(What the exercise asks):
Each line from the one containing "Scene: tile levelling" through the one containing "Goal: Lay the" must be echoed exactly, endpoints included, and every other line omitted.

(Material provided):

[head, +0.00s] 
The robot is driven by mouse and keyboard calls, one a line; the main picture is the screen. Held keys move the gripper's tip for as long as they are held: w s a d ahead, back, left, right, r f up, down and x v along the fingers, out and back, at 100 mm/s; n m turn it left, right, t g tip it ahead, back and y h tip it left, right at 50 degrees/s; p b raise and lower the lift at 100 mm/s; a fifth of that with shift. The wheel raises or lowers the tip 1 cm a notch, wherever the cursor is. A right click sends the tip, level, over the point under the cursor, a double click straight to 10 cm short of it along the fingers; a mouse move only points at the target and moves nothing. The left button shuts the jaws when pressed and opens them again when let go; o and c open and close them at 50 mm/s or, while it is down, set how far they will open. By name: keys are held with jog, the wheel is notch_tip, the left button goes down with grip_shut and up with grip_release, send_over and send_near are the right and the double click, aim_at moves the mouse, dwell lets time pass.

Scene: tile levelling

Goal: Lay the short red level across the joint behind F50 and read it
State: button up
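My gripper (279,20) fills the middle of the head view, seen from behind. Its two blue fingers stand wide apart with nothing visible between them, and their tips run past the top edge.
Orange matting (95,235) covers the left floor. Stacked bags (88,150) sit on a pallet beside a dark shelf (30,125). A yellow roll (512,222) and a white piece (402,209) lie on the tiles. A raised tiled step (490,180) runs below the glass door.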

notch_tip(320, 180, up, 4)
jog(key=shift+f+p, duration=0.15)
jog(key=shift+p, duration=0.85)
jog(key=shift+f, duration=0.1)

(Exercise answer):
Scene: tile levelling

Goal: Lay the short red level across the joint behind F50 and read it

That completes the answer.